Murder of Peter P. Keen
In late December of 1862, however, two and a half years after the crime, an investigation was undertaken after several letters passed through the Holden post office addressed to Andrew J. Wallace, giving his address as Frankford, Illinois. (This might have been a misspelling of Frankfort.) Three citizens of Johnson County, including Keen's widow, promptly offered their testimony about Wallace's involvement in the killing of Peter Keen.
Harriett Keen said she knew Wallace was one of those who had participated in the murder of her husband and that Wallace was known in the area at the time as a notorious bushwhacker.
Elijah Buchanan echoed Mrs. Keen's testimony, saying that, at the time of the murder, he was close enough to the scene of the crime to hear the gunfire, that he saw the gang of bushwhackers immediately afterward, and that Wallace was one of them.

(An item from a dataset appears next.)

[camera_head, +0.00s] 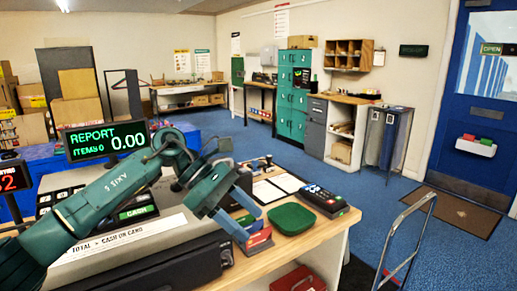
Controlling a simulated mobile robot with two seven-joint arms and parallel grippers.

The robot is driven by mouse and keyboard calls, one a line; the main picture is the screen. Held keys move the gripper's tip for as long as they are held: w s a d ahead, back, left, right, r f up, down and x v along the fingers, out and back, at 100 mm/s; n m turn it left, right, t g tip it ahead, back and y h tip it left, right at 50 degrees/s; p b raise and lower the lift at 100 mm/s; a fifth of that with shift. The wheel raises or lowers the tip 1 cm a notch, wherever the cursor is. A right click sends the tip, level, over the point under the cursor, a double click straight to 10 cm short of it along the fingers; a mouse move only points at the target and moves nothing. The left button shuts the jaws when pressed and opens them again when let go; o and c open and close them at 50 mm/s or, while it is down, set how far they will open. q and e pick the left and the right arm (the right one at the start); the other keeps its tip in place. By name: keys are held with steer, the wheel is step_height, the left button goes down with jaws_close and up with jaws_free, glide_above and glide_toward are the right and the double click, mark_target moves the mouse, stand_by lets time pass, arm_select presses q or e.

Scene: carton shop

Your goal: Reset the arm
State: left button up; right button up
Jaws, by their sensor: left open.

Holden postmaster William Rose (who no doubt was the one who called attention to the letters addressed to Wallace) said that Wallace and his comrades had taken him prisoner on the same day Keen was killed and had threatened to kill him, too. Rose said the bushwhackers spared him only because his father-in-law pled with them to do so. Rose added that the bushwhackers said in his presence that they "would kill every damned Union man in the county" or any man who went among the Federal soldiers. Rose said that Wallace had been a schoolteacher before the war and that he thought he was also teaching school in Illinois.
Apparently Wallace was never brought back to central Missouri to answer the charge of killing Peter Keen, or if he was, he was not detained long. He spent most of his adult life in the Decatur, Illinois, area and died there in 1908.